Regardless of whether “logical” or “non-logical”
reasoning is applied to a “propositional expression,” the result may still be
determined to be “logically valid” or true (Truth Table, n. d.)
The determination of a “logically valid” or
true argument result, when applying “non-logical” reasoning to an argument,
contradicts “logical” reasoning and the rules of deductive logic (applied
logic, 2010).
The two logical value operations,
enumerated below, follow the “logical” reasoning rules which are must be
applied, in the case of deductive logic, for the analysis of the logicality of an
argument (applied logic, 2010).
Deductive
logic, and its concomitant “logical” reasoning rules, is the very antithesis of
the reasoning applied to a “non-logical” argument (applied logic, 2010;
Argument, n. d.).
The evaluation of the logicality
of logical value operations may be based on either “logical” or “non-logical”
arguments as well (Truth Table, n. d.).
The
following enumerated examples of logical value operations, present arguments
which are valid, because they are based on the “logical” reasoning rules of
deductive logic:
Logical Value Operations:
·
Logical conjunction: truth +truth= truth
·
Logical implication: truth +false= false (Truth
Table, n. d.)
Deductive logic states that only when both the premises are true can the
conclusion also be guaranteed to be true (applied logic, 2010).
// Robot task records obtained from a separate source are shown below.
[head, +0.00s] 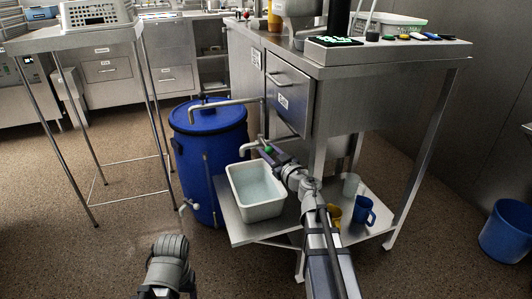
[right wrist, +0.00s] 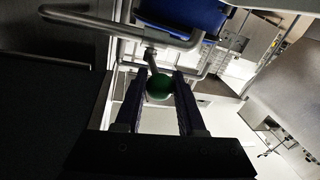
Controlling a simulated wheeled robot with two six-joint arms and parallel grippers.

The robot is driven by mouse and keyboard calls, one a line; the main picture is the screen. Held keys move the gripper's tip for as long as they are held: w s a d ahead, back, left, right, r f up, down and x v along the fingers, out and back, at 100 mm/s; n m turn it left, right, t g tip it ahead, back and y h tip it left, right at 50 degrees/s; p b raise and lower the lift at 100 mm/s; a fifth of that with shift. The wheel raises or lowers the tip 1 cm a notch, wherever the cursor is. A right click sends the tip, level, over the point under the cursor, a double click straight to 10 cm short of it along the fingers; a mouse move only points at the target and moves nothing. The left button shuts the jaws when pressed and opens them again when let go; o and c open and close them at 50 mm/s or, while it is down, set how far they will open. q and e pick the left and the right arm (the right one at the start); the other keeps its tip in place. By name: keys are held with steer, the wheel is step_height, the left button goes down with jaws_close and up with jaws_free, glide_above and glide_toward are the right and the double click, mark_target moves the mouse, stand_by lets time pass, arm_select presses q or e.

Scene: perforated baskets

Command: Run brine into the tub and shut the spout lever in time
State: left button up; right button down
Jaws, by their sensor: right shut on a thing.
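The white tub (head: 239,203) stands on the low steel shelf and holds pale, clear liquid below its rim. The metal spout (head: 250,146) ends above the tub's far side. I cannot make out a stream from it. My right gripper (head: 269,151) is shut on the green knob of the spout lever beside the spout. In the right wrist view the green knob (right wrist: 158,88) sits between the two fingertips, with the lever's metal stem behind it. Part of my left arm shows at the bottom of the head view; its fingertips do not show.
A blue barrel (head: 191,145) stands left of the tub, with a bent pipe (head: 222,104) over its lid. A blue mug (head: 364,210) and a yellow cup (head: 334,214) stand on the shelf at right. The steel cabinet (head: 285,92) overhangs the lever. Floor at front left is clear.

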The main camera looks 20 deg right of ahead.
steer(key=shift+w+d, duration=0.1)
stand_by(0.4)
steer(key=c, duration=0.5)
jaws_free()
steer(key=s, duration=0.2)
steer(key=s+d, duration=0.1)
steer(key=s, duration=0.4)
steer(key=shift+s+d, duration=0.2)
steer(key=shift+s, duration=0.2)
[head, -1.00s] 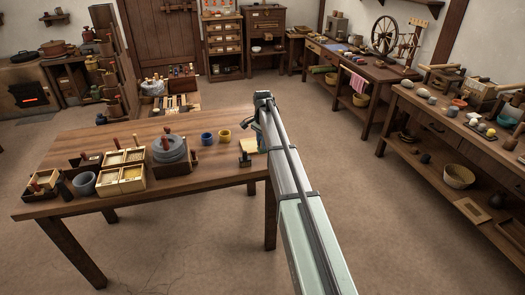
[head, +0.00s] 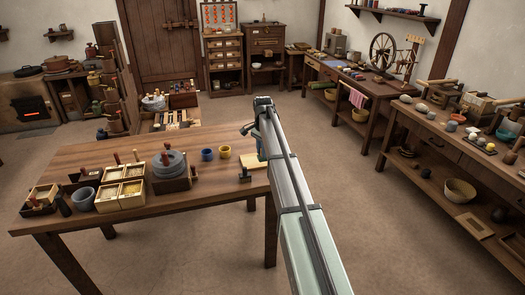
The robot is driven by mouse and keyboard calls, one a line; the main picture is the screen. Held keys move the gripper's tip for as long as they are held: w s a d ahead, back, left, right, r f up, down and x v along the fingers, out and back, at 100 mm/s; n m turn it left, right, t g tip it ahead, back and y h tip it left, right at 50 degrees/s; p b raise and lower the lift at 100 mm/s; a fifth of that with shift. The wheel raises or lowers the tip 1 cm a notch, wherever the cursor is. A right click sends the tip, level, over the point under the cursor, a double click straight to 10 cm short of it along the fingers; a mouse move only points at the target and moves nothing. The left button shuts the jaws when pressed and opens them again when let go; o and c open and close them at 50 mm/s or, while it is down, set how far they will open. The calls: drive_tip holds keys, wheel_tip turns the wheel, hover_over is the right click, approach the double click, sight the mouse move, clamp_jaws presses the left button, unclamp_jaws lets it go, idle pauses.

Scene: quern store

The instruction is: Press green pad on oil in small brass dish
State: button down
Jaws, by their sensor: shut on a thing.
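My gripper (head: 249,129) shows small at the far end of my pale arm, above the right end of the wooden table (head: 110,215). It is seen from behind and is shut on something too small and too hidden by the arm to make out. I cannot pick out the green pad or the small brass dish. A small dark block with an upright peg (head: 246,175) stands under the gripper near the table's right edge. A pale yellow board (head: 258,161) lies beside it, partly hidden by my arm.
A round grey stone quern (head: 170,165), pale divided boxes (head: 122,192) and a grey pot (head: 83,198) stand farther left. The table's front strip is clear. A long workbench (head: 450,150) stands at right.

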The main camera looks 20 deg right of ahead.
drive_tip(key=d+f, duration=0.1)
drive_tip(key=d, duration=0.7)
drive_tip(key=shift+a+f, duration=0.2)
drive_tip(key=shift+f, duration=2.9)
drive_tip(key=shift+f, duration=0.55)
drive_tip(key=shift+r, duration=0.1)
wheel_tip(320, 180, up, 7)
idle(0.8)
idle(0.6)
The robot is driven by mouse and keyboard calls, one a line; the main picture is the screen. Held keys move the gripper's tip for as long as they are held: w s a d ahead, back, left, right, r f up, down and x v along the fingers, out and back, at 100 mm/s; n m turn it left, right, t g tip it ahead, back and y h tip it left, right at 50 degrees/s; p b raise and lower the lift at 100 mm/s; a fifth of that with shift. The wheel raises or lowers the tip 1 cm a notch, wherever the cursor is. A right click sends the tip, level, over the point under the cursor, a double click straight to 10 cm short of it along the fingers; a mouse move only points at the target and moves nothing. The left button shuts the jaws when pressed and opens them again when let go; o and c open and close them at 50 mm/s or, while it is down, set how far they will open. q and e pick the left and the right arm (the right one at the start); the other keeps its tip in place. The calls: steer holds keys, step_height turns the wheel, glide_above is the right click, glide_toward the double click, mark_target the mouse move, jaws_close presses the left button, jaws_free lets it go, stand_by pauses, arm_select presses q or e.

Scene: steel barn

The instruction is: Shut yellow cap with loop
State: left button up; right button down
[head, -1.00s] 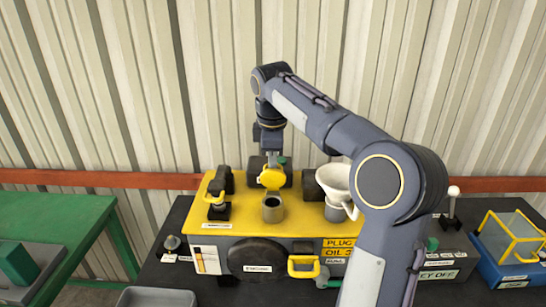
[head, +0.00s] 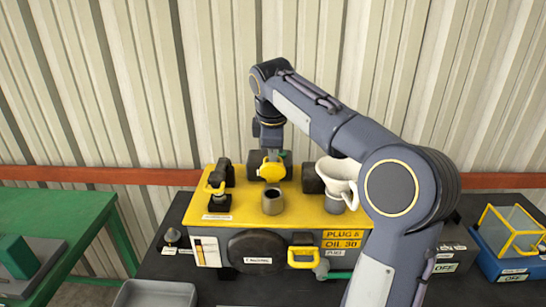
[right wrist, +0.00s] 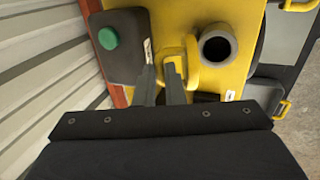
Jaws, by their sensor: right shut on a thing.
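The yellow cap (head: 271,171) stands raised behind the grey filler neck (head: 273,202), whose round mouth is open. The neck rises from the yellow top of the engine box (head: 300,212). My right gripper (right wrist: 163,72) is shut on the yellow cap in the right wrist view (right wrist: 190,72), beside the open neck (right wrist: 217,46). The fingers come in from behind the cap; in the head view the cap partly hides them. The exact hold on the loop is hard to see. My left gripper is not in view.
A white funnel (head: 340,172) stands right of the neck. A green button (right wrist: 108,38) on a dark housing is close to my right fingers. The corrugated wall is behind.

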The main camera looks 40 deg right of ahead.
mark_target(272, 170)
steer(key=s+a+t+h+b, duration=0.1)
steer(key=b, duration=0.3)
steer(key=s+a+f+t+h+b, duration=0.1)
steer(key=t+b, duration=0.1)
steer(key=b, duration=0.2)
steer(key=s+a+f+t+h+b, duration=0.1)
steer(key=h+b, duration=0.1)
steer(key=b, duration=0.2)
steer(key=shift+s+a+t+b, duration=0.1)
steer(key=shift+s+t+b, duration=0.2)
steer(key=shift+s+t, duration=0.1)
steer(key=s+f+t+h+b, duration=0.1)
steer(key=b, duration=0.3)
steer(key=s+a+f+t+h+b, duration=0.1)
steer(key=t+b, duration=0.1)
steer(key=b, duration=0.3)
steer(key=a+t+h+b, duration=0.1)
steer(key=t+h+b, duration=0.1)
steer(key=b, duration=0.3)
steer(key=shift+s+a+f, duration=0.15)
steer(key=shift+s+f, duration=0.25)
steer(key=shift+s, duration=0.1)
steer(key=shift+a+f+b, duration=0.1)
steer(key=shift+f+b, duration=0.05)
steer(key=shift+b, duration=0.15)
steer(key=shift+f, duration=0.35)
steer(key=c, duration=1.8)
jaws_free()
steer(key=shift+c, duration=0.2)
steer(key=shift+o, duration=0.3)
In an argument in which one of the premises
is false, according to the rules of deductive logic, the conclusion must also be
false (applied logic, 2010).
According
to Wikipedia, what defines the validity of an argument is the logicality of the
argument’s form (Argument, n. d.).
The
veracity or “falsity” of an argument’s premises or conclusion do not, in of
themselves, determine the validity of an argument (Argument, n. d.).
In other words, “the validity of
an argument is not a guarantee of the truth of its conclusion,” and “a valid
argument may have false premises and a false conclusion” (Argument, n. d.).
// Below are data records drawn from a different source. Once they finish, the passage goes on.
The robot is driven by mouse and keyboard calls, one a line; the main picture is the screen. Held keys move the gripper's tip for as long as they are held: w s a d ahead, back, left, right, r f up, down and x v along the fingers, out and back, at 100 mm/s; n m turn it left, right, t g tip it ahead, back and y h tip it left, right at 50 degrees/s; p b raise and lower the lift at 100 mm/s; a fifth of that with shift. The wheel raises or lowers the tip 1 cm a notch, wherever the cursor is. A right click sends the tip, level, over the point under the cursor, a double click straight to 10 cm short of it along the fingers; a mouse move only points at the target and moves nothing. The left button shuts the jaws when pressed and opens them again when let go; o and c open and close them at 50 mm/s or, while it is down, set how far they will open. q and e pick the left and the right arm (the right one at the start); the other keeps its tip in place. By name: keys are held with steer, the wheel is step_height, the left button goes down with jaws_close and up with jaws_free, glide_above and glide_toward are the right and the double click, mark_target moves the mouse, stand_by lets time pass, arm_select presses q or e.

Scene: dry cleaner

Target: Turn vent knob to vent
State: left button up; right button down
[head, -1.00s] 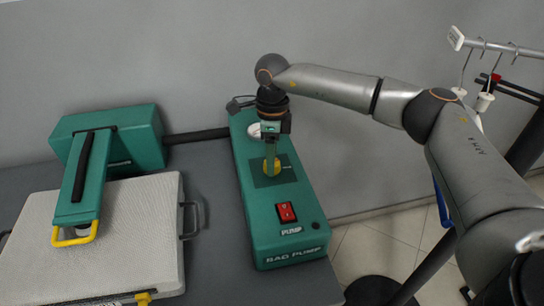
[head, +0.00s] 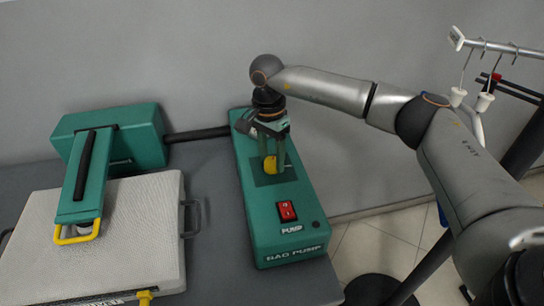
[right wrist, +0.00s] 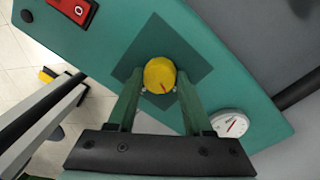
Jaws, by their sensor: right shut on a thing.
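The yellow vent knob (right wrist: 160,75) sits on a dark square plate (right wrist: 185,50) on top of the green pump box (head: 285,230). A short red mark shows on the knob's face in the right wrist view. My right gripper (right wrist: 156,92) is shut on the knob, one finger on each side of it. In the head view the right gripper (head: 271,160) points down at the knob (head: 270,166) and partly hides it. My left gripper is not in view.
A red switch (head: 287,211) is on the pump box in front of the knob. A round white gauge (right wrist: 230,123) is behind it. A green press with a pale padded board (head: 140,235) stands to the left. A hanger rail (head: 500,47) is at the right.

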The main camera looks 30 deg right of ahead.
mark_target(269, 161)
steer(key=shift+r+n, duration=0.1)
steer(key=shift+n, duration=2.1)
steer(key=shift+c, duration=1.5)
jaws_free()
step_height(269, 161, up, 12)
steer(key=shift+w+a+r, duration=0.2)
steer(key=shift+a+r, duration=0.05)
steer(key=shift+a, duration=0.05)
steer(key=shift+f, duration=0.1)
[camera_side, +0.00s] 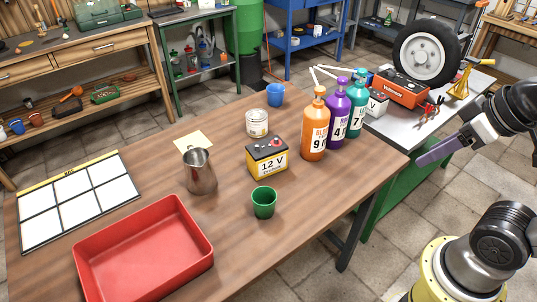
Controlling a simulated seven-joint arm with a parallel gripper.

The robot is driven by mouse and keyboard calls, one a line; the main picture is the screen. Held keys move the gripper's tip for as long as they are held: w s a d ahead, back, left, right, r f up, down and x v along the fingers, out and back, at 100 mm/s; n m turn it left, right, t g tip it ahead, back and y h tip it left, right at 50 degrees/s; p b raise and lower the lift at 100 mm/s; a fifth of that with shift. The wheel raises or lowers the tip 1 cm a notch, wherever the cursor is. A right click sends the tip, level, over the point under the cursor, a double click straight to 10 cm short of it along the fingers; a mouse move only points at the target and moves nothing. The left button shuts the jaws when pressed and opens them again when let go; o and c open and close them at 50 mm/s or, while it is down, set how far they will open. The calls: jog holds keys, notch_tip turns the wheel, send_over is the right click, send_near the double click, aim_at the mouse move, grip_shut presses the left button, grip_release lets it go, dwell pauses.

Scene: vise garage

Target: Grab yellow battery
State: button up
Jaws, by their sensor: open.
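The yellow battery (267,158) stands upright on the wooden table, with a black top, a red terminal cap and a "12 V" label. A green cup (264,202) stands just in front of it, and an orange bottle (315,127) stands to its right. My gripper (428,158) is at the right of the view, well apart from the battery, beyond the table's right edge. It is open and empty, its fingers pointing left.
A red tray (146,199), a metal pitcher (200,172), a white can (257,123) and a blue cup (275,94) share the table (232,240). Purple (336,113) and teal (357,103) pump bottles stand near the right edge. A second battery (376,103) sits on the grey bench.

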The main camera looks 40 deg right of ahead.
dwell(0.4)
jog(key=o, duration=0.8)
Logical form, alone, is the reflection of a
valid argument (Argument, n. d.).
An
argument which lacks logical form represents an example of “non-logical” reasoning
and, therefore, the results of the argument are invalid (Argument, n. d.).
As
per
the rules of deductive logic, the result of arguments based on, “non-logical”
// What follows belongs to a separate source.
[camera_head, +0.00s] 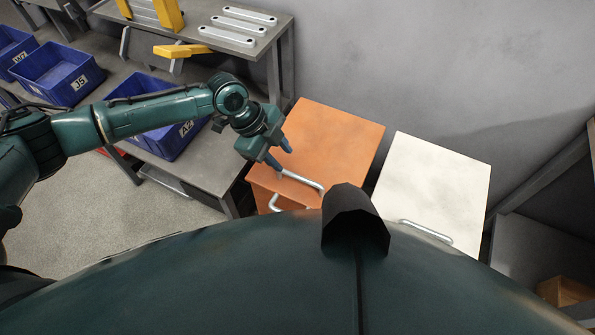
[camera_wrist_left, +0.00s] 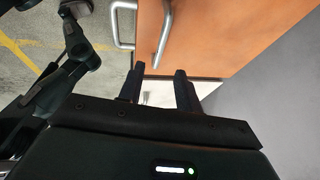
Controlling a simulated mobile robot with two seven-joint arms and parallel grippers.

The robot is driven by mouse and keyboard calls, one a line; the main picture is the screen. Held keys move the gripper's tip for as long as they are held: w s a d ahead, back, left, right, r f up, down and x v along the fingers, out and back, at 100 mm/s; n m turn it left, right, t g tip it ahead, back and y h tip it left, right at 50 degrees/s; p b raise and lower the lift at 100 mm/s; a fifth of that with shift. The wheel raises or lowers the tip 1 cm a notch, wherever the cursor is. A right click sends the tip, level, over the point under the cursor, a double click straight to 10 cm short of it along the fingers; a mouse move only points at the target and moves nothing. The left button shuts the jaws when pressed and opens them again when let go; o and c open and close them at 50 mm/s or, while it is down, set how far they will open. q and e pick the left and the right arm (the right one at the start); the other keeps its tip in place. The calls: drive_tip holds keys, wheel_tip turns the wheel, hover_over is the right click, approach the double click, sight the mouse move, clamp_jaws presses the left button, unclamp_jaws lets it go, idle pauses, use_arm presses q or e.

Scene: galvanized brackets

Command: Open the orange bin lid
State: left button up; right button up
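The orange bin (camera_head: 335,135) has a flat orange lid that lies closed. A silver bar handle (camera_head: 302,181) runs along the lid's near edge; it also shows in the left wrist view (camera_wrist_left: 163,42). A second silver handle (camera_wrist_left: 122,25) is on the bin's front face. My left gripper (camera_head: 281,157) is open and empty, above the lid's near left part by the handle's left end. In the left wrist view its two fingers (camera_wrist_left: 158,76) are apart, with the handle ahead of the gap between them. Contact is not visible. My right gripper is not in view.
A white-lidded bin (camera_head: 435,180) with its own handle stands close to the right. A grey workbench (camera_head: 205,165) with a blue crate (camera_head: 165,135) is at the left. A grey wall (camera_head: 440,70) rises behind. Part of my own body covers the foreground.

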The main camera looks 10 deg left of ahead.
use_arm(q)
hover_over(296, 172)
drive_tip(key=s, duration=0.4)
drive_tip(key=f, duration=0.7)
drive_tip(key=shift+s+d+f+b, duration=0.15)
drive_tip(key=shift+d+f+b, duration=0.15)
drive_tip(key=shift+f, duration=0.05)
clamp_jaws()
reasoning or “falsely based reasoning” are, invalid and therefore: false; not
true; not logically valid (applied logic, 2010; Invalid, 2010).
Some of the results of the following logical
value operations arguments are based on “non-logical” reasoning:
Logical Value Operations:
·
Logical disjunction: truth +truth =truth or
truth + false = truth
·
Logical equality: truth+ truth= true or false +
false=true
·
Exclusive disjunction: truth + false = true but
true + true =false
·
Logical NAND: truth + true= false
·
Logical NOR: false + false =true (Truth Table,
n.d.)
Despite the fact that some of the arguments enumerated above are based on
“non-logical” reasoning and are therefore invalid: “falsely based or reasoned,”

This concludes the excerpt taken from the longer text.